Nota-se que o conteúdo do romance de Eredegalda foi o responsável por todo esse movimento em relação à literatura infantil escrita por Brant (2013), impondo ao Ceale - FaE/UFMG a emissão de um parecer técnico sobre o livro. Em documento, o Centro defendeu a obra Enquanto o sono não vem e afirmou que tematicamente o livro reproduz marcas linguísticas narrativas próprias dos contos populares e que o seu valor estético e qualidade editorial são adequados à formação dos leitores infantis.

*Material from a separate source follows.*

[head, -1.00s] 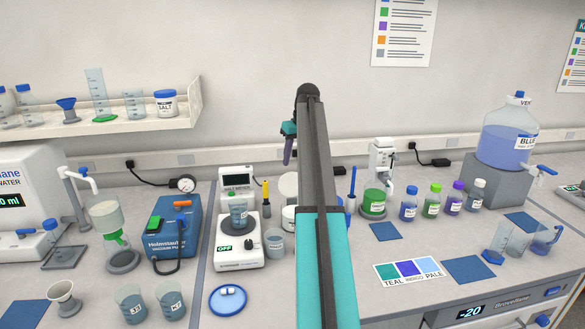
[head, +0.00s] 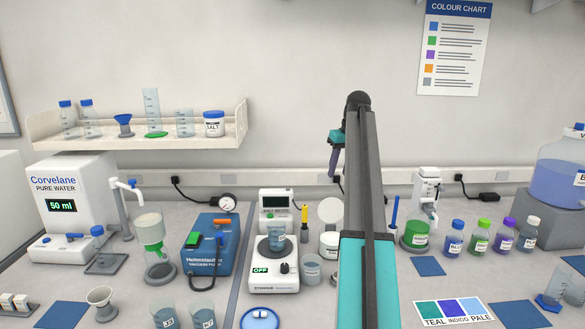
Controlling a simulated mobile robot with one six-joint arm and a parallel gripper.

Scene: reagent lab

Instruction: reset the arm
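My arm rises through the right middle of the head view, a dark link above a teal one. Its far end bends over at the top, and my gripper (head: 334,158) hangs down to the left of the dark link, seen from the side and small. It is above the back of the bench, in front of the wall, apart from the objects below. I cannot tell whether its fingers are open or shut. Part of it is hidden behind the arm link.
A stirrer (head: 273,282) with a beaker (head: 276,238) stands left of the arm, beside a blue vacuum pump (head: 206,250). Right of the arm are a green-filled jar (head: 415,234), several capped bottles and a colour card (head: 454,312). A wall shelf (head: 190,142) holds glassware.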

Vale a pena expor e, por vezes, reproduzir trechos desse parecer, pois tais apontamentos serão retomados no próximo tópico deste artigo.

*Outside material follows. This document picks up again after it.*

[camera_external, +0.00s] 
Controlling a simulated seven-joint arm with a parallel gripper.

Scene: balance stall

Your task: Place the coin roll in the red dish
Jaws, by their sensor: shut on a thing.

Compreendeu-se, após análise, que, em seguida à apresentação da obra, o parecer do Ceale - FaE/UFMG argumenta em favor de Enquanto o sono não vem, tomando três dimensões gerais: a natureza da literatura, a relação forma e conteúdo no específico conto de Eredegalda e a relação da literatura com o mundo real figurado. Retomar-se-á aqui essas três dimensões de análise para aprofundamento e fundamentação do resultado da análise de que resulta este artigo.
Inicialmente o parecer técnico indica que, apesar de tematizar o incesto, a narrativa não faz apologia a ele, afirmando que não é o tema, mas a forma da abordagem que é considerada pelo leitor no contato com a obra. Defende ainda que temas como incesto, estupro, alcoolismo, pedofilia, violência, entre outros, estão presentes em diversas obras literárias, inclusive na Bíblia, e que a versão de Brant é acrescida de “[...] um acalanto, que serve, então, de reforço do enredo apresentado, destacando, como já dito mais acima, a condição angelical da personagem” (CEALE, 2017, p. 4).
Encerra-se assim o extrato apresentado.